Your gateway to the world
No matter where you are from, Dubai is an incredibly convenient hub to visit other places in holiday times. If you are British or European, you are just seven or eight hours away from most destinations in South East Asia, fourteen hours from Australia. If you’re an Australian or a Kiwi, Europe is just six to seven hours away.

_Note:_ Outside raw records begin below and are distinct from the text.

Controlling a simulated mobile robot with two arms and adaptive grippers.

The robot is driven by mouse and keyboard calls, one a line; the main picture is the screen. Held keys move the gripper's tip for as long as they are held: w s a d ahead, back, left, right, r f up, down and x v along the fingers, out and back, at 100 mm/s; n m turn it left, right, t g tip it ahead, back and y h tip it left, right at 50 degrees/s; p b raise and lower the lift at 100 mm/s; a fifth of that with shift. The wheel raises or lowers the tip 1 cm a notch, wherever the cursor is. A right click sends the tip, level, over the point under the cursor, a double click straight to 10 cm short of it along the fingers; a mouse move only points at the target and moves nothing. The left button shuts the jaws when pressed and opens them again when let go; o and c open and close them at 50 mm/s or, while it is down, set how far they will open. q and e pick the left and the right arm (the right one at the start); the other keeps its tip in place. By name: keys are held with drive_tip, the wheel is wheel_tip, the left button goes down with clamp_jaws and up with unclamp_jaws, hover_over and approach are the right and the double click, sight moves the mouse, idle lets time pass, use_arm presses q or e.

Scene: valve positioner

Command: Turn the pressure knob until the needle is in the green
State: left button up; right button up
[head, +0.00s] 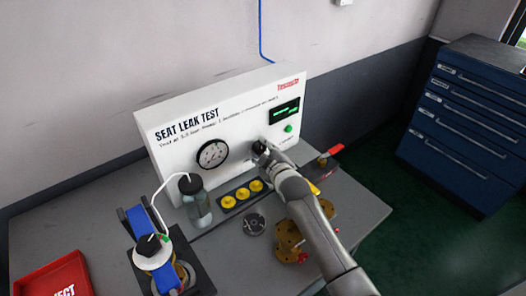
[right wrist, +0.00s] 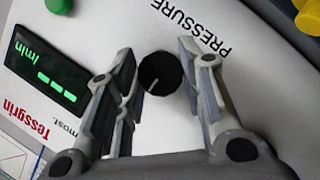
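The pressure knob (right wrist: 160,73) is a round black knob with a pale pointer line, under the printed word PRESSURE on the white seat leak test panel (head: 176,152). In the right wrist view my right gripper (right wrist: 157,62) is open, with one finger on each side of the knob. I cannot tell whether either finger touches it. In the head view the right gripper (head: 262,150) hides the knob. The round dial gauge (head: 212,153) is on the panel left of the gripper. Its needle and any green band are too small to read. My left gripper is not in view.
A bottle with a tube (head: 197,203), a tray of yellow caps (head: 229,203) and a metal disc (head: 254,224) stand before the panel. A blue clamped valve (head: 139,222) and red bin (head: 52,283) are left. Brass parts with red handles are around my right arm.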

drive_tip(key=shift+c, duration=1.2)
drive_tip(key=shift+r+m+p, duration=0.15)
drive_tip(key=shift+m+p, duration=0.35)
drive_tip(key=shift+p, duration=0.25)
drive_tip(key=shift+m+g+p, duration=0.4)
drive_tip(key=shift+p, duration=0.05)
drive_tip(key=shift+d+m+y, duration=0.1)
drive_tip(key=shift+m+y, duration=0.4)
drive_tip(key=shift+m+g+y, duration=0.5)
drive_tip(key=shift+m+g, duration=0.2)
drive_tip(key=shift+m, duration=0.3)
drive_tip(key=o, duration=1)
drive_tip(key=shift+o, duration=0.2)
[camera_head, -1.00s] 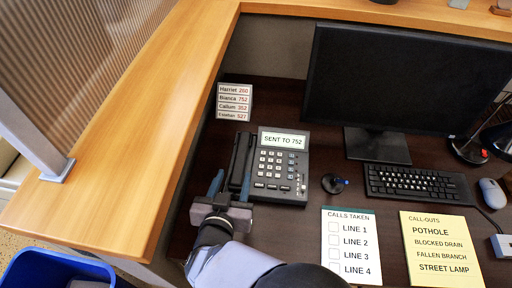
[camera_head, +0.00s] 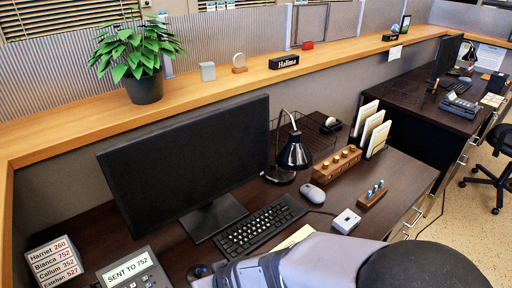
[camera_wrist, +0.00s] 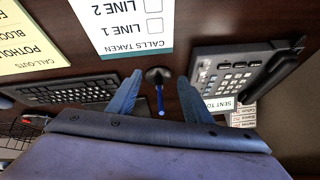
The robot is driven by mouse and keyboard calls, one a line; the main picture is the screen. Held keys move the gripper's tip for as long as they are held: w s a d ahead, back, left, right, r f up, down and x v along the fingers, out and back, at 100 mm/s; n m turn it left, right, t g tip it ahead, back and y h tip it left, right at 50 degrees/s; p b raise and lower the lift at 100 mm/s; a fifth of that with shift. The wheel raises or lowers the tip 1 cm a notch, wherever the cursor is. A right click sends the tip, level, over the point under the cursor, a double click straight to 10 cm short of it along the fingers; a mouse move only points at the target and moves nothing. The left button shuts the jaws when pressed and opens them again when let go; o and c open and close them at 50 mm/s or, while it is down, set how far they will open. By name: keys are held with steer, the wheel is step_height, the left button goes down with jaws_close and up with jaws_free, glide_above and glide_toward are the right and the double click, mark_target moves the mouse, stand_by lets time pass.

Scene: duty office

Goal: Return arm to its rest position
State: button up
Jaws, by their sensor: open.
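My gripper (camera_wrist: 160,84) is open and empty in the wrist view, its two blue fingers apart above the dark desk. A small black round holder (camera_wrist: 158,73) with a blue-tipped pen shows between the fingers; I cannot tell the height above it. In the head view my grey arm (camera_head: 310,264) crosses the bottom edge, and the gripper itself cannot be made out there. The desk phone (camera_head: 135,276) reads "SENT TO 752" at the lower left. In the wrist view the phone (camera_wrist: 232,72) lies to the right of the fingers, its handset on its cradle.
The monitor (camera_head: 185,160), keyboard (camera_head: 247,228), lamp (camera_head: 294,153) and mouse (camera_head: 312,194) stand on the desk beyond my arm. A potted plant (camera_head: 143,86) stands on the wooden ledge. The "CALLS TAKEN" card (camera_wrist: 125,40) and yellow call-outs sheet (camera_wrist: 30,45) lie flat.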

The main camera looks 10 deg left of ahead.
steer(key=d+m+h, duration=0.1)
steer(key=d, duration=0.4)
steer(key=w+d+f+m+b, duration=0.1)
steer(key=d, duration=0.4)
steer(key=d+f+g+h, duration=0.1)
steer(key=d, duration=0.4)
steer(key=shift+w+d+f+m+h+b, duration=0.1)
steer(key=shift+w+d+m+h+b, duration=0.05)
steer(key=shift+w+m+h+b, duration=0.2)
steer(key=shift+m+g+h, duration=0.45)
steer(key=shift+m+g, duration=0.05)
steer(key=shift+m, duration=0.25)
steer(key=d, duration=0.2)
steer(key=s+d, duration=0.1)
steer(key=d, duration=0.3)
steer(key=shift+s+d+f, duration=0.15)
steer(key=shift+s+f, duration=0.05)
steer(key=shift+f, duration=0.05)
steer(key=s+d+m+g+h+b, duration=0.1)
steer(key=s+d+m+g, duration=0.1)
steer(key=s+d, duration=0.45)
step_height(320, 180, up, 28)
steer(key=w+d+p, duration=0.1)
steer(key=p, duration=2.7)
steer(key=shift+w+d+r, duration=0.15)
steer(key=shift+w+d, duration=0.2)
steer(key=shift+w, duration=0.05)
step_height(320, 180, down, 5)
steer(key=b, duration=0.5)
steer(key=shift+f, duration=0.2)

No one from the southern latitudes would dream of heading to Europe if they had only a week of holiday time, but from here, it’s all perfectly possible. Long weekend? India, Sri Lanka, Turkey, the Maldives: they’re all within easy reach and you have lots of competition in the airline industry keen to take you there.
The glamour factor
I’ve left this one until last, but I hinted at it in the introduction. Simply put, Dubai remains the coolest destination in the Middle East, arguably the world. Apart from the glamorous hotels, the polo and the fashion outlets, celebrities flock here, and fashion designers and top watch/jewelry brands have major launches here to which you may be invited.
There’s a bit of competition coming from Doha and by rights, Abu Dhabi should be able to show Dubai a clean pair of heels, because Abu Dhabi can simply outspend all the other six Emirates put together – including Dubai. But so far at least, Dubai remains supreme. It was the name that captured everyone’s attention first and it will take quite a while for it to lose that allure and appeal.